#### REQUIRED WORK
Write out the material exactly, with the pictures left out.

#### GIVEN DATA
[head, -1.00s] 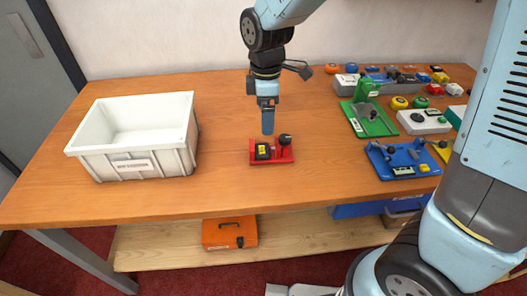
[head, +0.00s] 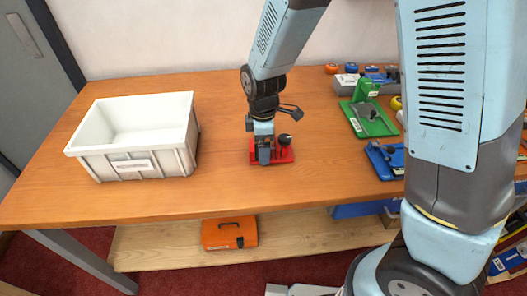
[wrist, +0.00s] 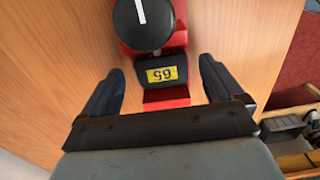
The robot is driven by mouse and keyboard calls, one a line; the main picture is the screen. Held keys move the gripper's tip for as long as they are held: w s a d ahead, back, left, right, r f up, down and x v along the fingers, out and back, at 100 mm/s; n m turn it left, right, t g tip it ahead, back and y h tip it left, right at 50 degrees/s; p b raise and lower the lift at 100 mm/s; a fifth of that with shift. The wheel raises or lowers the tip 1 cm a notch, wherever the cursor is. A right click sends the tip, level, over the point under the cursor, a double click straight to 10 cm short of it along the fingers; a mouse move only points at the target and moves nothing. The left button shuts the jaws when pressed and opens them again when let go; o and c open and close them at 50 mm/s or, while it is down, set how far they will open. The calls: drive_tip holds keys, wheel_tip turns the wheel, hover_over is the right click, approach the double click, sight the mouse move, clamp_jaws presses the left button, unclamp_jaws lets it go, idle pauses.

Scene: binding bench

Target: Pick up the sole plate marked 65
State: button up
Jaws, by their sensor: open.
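The sole plate marked 65 (wrist: 162,75) is a dark block with a yellow label, upside down in the wrist view. It sits on a red fixture (wrist: 183,40) beside a round black knob (wrist: 147,22). In the head view the red fixture (head: 286,156) lies on the bench, and my arm hides most of the plate. My gripper (wrist: 160,90) is open, with one finger on each side of the plate and visible gaps between. In the head view my gripper (head: 263,155) is down at the left part of the fixture.
A white bin (head: 140,140) stands on the left of the wooden bench (head: 225,100). A green fixture (head: 370,122) and a blue fixture (head: 384,160) stand to the right. An orange case (head: 229,233) lies on the lower shelf. Bench between bin and red fixture is clear.

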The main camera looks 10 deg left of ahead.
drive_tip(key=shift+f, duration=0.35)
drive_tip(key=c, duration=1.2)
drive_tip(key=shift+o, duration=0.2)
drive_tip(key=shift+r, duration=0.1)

#### FINAL ANSWER
[head, -1.00s] 
[head, +0.00s] 
[wrist, +0.00s] 
The robot is driven by mouse and keyboard calls, one a line; the main picture is the screen. Held keys move the gripper's tip for as long as they are held: w s a d ahead, back, left, right, r f up, down and x v along the fingers, out and back, at 100 mm/s; n m turn it left, right, t g tip it ahead, back and y h tip it left, right at 50 degrees/s; p b raise and lower the lift at 100 mm/s; a fifth of that with shift. The wheel raises or lowers the tip 1 cm a notch, wherever the cursor is. A right click sends the tip, level, over the point under the cursor, a double click straight to 10 cm short of it along the fingers; a mouse move only points at the target and moves nothing. The left button shuts the jaws when pressed and opens them again when let go; o and c open and close them at 50 mm/s or, while it is down, set how far they will open. The calls: drive_tip holds keys, wheel_tip turns the wheel, hover_over is the right click, approach the double click, sight the mouse move, clamp_jaws presses the left button, unclamp_jaws lets it go, idle pauses.

Scene: binding bench

Target: Pick up the sole plate marked 65
State: button up
Jaws, by their sensor: open.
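The sole plate marked 65 (wrist: 162,75) is a dark block with a yellow label, upside down in the wrist view. It sits on a red fixture (wrist: 183,40) beside a round black knob (wrist: 147,22). In the head view the red fixture (head: 286,156) lies on the bench, and my arm hides most of the plate. My gripper (wrist: 160,90) is open, with one finger on each side of the plate and visible gaps between. In the head view my gripper (head: 263,155) is down at the left part of the fixture.
A white bin (head: 140,140) stands on the left of the wooden bench (head: 225,100). A green fixture (head: 370,122) and a blue fixture (head: 384,160) stand to the right. An orange case (head: 229,233) lies on the lower shelf. Bench between bin and red fixture is clear.

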The main camera looks 10 deg left of ahead.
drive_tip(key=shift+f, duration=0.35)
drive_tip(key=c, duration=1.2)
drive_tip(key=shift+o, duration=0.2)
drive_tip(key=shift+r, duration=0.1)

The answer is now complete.